OPINION SUD RADIO – Françoise Degois a pointé du doigt le peu de monde présent à la marche banche en hommage à Mehdi Kessaci. Elle estime que les Marseillais ont désormais peur des représailles de la DZ Mafia.

"Le peu de monde à la marche pour Mehdi Kessaci m'a heurtée"
CLEMENT MAHOUDEAU - AFP

Françoise de Gois, vous revenez ce matin sur la fameuse marche blanche, en la mémoire de Mehdi Kessaci, qui a eu lieu à Marseille samedi. 

« Oui, une marche bouleversante. D’abord parce que les mots de la maman de Mehdi, qui vient de perdre son deuxième enfant, ses mots étaient forts et sobres, comme les mots de son frère Amine. Et cela aurait dû suffire à faire taire toute polémique sur la récupération politique de cet événement.

Que n'ai-je lu et entendu sur cette marche ? Mais de quelle récupération parle-t-on ? Amine Kessaci est un militant, compagnon de la gauche depuis des années à Marseille.

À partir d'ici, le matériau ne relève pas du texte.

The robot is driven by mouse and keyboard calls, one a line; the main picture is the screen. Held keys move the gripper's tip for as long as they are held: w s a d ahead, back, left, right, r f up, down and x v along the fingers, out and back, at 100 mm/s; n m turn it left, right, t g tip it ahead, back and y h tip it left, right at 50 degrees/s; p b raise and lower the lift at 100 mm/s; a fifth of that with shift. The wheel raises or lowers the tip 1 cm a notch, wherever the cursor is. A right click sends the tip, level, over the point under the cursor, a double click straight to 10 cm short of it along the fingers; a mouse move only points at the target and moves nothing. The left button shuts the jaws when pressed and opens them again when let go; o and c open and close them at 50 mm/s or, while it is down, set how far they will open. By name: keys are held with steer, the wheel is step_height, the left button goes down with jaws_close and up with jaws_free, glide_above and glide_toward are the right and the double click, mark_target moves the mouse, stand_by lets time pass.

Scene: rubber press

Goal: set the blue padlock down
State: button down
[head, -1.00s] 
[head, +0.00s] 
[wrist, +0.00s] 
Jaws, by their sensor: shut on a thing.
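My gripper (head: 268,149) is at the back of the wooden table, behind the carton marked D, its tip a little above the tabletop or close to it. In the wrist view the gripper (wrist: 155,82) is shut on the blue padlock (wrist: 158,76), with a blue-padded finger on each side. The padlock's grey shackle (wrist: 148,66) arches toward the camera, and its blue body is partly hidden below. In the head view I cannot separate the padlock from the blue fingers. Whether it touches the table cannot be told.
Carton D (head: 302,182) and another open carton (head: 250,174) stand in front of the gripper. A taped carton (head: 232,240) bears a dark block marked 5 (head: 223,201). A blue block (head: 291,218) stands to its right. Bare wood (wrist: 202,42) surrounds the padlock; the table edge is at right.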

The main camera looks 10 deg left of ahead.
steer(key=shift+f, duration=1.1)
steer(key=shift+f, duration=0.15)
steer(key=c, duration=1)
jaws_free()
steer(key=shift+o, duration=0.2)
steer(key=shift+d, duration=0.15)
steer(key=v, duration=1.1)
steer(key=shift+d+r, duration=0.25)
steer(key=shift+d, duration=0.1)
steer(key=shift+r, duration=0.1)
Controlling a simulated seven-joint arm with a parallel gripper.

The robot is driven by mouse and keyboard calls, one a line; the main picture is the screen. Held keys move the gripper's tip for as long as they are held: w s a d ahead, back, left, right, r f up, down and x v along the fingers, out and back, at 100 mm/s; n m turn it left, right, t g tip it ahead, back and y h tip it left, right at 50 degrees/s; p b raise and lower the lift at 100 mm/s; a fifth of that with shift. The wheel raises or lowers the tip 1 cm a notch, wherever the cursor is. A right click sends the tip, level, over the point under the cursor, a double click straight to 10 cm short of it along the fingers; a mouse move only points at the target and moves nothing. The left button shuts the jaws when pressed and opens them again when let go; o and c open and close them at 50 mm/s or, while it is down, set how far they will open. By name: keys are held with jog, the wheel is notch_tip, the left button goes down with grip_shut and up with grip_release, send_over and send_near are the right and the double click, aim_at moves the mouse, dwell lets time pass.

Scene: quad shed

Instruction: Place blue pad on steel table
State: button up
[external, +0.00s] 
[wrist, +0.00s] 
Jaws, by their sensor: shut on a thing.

Malgré son jeune âge. Il milite depuis l'âge de 17 ans, travaille politiquement dans les quartiers, avec les Verts, auxquels il appartient, avec le parti socialiste. Il n'y avait donc rien d'écœurant ou de déplacé, comme j'ai pu le dire, à voir Marine Tondelier, Olivier Faure ou Raphaël Glucksmann participer à cet hommage républicain, aux côtés du président LR de la région, Renaud Muselier.

"Une seule ombre au tableau : Éric Dupond-Moretti"

Comme il n'y a rien de particulièrement choquant à voir Yaël Braun-Pivet, la présidente de l'Assemblée nationale, ou Maud Bregeon, la porte-parole du gouvernement, assister à cette marche pour dire la solidarité contre le narcotrafic. Une seule ombre au tableau c'est Éric Dupond-Moretti. Il a été l'un des avocats des caïds de la DZ Mafia, dont le chef a justement commandité l'assassinat de Mehdi Kessaci depuis sa prison. On peut se demander ce que l'ex-garde des Sceaux faisait là. Mais après tout, il y était forcément avec l'autorisation de la famille. »

Ça n'est donc pas la récupération politique qui vous a heurté ? 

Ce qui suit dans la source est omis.